Overall I felt like this appetizer was something interesting just to try out of curiosity. It was almost like a novelty fried item that you would buy at the State fair just to say that you did it. Would I order this again? Probably not.
For entrees, we tried the blackened chicken breast with a mixed berry brandy sauce and the grilled pork tenderloin with a jalapeno and roasted garlic demi-glace, both served with roasted carrots and white rice.
I don’t know that I would call the chicken blackened, but it was tender and juicy and had a nice coating of spices on the outside. The sauce was the real star of this dish, with a thick consistency and a really striking fresh fruit brightness. It was crunchy with seeds, which I took as a positive sign that there was actually lots of real fruit in the mix, including some chunks of what appeared to be blackberries. The carrots were good as well, with some firmness left in the bite, but the rice in both dishes was completely bland and somewhat of a throw-away component.
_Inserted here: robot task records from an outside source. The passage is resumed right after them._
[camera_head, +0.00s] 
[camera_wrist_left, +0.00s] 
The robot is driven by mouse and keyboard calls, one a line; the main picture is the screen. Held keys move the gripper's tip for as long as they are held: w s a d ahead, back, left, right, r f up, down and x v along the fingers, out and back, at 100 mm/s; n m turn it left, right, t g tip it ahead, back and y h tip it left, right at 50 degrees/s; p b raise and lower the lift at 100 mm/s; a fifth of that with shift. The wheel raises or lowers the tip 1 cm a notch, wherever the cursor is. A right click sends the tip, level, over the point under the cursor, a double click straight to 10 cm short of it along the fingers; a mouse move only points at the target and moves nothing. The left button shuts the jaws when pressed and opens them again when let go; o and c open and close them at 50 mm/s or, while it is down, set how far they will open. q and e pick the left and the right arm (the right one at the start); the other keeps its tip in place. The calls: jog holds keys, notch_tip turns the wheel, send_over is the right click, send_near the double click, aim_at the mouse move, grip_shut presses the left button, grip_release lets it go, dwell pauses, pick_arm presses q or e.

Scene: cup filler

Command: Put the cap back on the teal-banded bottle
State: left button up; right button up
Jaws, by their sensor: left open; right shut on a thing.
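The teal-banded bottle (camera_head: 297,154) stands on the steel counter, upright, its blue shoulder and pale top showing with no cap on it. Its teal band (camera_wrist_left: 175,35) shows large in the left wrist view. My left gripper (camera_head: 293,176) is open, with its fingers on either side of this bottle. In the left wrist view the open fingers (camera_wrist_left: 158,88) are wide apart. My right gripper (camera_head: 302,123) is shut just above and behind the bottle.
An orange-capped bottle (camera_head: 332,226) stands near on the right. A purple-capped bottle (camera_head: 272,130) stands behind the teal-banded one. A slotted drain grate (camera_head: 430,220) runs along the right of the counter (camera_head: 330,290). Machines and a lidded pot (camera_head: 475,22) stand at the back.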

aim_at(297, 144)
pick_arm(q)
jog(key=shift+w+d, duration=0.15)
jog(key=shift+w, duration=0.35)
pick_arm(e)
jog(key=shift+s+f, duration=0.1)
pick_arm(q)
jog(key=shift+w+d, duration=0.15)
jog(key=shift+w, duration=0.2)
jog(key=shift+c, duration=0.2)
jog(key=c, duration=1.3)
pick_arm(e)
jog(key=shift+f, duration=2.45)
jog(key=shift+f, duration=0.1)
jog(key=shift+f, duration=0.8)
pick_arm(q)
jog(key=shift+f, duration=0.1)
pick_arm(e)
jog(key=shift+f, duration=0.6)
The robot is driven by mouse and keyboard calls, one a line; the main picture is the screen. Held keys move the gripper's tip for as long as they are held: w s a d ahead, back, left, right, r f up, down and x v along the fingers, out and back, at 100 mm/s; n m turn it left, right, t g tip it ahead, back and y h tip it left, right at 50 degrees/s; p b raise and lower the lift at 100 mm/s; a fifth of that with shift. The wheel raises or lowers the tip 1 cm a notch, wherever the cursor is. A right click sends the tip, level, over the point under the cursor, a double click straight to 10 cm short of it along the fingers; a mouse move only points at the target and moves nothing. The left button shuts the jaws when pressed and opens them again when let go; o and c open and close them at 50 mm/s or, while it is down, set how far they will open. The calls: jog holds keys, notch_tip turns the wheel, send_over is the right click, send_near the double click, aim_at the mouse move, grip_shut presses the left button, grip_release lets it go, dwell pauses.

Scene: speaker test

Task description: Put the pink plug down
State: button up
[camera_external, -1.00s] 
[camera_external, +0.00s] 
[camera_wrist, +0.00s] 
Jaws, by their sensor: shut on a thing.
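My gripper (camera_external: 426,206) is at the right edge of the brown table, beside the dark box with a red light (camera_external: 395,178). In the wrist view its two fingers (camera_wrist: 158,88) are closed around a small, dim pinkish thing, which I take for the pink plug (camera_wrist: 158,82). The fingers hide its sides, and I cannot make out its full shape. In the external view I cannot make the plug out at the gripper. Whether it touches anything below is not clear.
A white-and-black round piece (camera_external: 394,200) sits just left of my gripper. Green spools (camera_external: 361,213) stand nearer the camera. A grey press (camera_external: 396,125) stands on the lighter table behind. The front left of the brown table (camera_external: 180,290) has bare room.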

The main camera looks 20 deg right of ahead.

The pork tenderloin was also nicely cooked, with a hint of pink in the middle and a perfectly tender texture. Our main complaint about this dish was that the alleged jalapeno sauce was almost completely devoid of spice. There was a little whole pepper added like an afterthought to the top of the plate, but we really wished that the sauce itself carried a more prominent kick.
Desserts appear to rotate with the specials, and there were only two offerings available. We chose a chocolate and peanut butter cake with a raspberry sauce. I wasn’t sure if the fruity sauce would meld well with the other flavors, but it somehow really worked – we devoured this whole thing and scraped the last bits off the plate. The peanut butter layers were light and mousse-like, while the upper chocolate layer was more fudge-like and heavy. Everything went together perfectly.
Final Rating: 6/10. My main takeaway after our dinner was that this place really has some potential. The space is so open and roomy that it would be great for larger dinner parties or special events, as long as they can find some way to address the noise issues. The menu is interesting and diverse, our meats were really well cooked, and our dessert was lovely. But a few execution issues and lackluster dish components could use improvement. I’m also curious to try this place out for lunch in the near future – perhaps they excel more at the casual fare on the menu.